**EXERCISE INSTRUCTIONS:**
Copy nothing but the part that opens with the line containing "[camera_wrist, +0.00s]" and closes with the line containing "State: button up". Do not include pictures.
═════ SUPPLIED INFORMATION ═════
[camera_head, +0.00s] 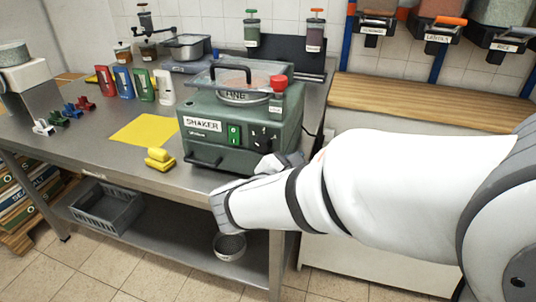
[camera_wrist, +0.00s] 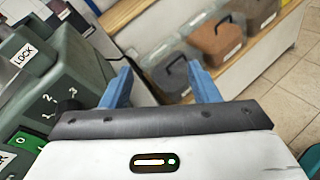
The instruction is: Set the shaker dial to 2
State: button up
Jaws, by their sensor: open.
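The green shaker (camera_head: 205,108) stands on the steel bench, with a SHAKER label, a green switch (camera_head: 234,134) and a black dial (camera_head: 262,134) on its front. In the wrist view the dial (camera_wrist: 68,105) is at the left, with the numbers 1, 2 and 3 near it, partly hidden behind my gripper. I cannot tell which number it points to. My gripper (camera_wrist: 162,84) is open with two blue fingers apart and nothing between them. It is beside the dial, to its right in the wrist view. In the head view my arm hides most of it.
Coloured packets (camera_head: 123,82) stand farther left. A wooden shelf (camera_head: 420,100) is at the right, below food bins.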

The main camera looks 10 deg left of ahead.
═════
═════ SUPPLIED INFORMATION ═════
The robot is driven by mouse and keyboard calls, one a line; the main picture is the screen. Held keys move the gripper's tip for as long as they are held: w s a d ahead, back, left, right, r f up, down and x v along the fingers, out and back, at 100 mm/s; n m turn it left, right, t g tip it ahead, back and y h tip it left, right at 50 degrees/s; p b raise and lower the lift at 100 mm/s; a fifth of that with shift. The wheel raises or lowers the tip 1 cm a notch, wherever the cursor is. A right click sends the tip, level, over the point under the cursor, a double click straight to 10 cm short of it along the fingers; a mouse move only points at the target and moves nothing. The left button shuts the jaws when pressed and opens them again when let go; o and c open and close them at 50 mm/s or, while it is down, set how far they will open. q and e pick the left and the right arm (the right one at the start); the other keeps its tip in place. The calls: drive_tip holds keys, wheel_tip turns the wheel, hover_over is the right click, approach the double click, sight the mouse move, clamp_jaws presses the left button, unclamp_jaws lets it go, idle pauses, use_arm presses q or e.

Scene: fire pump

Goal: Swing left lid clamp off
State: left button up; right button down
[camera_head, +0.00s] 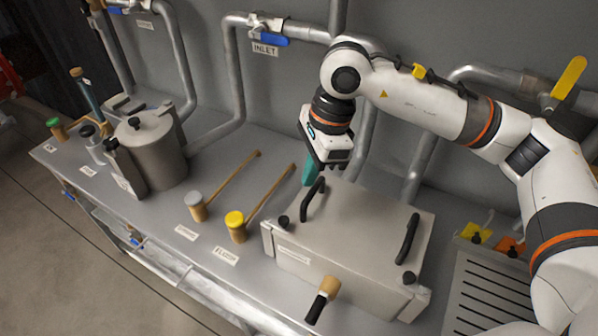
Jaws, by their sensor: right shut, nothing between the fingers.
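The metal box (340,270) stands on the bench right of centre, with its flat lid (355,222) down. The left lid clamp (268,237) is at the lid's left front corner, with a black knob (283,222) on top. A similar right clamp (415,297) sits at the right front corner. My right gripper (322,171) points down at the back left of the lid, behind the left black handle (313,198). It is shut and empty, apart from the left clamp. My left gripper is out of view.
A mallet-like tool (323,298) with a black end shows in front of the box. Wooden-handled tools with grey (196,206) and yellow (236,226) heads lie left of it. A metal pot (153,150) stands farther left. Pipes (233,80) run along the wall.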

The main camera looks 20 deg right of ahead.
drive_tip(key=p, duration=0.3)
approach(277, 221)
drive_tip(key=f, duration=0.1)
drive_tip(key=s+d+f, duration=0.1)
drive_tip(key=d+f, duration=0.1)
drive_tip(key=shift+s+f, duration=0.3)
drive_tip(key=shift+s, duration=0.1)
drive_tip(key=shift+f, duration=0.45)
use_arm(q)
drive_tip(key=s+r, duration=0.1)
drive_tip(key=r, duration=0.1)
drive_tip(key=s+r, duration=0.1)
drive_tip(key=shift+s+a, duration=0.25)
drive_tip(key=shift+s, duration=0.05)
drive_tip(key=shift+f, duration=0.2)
═════
**RESULT:**
[camera_wrist, +0.00s] 
The instruction is: Set the shaker dial to 2
State: button up

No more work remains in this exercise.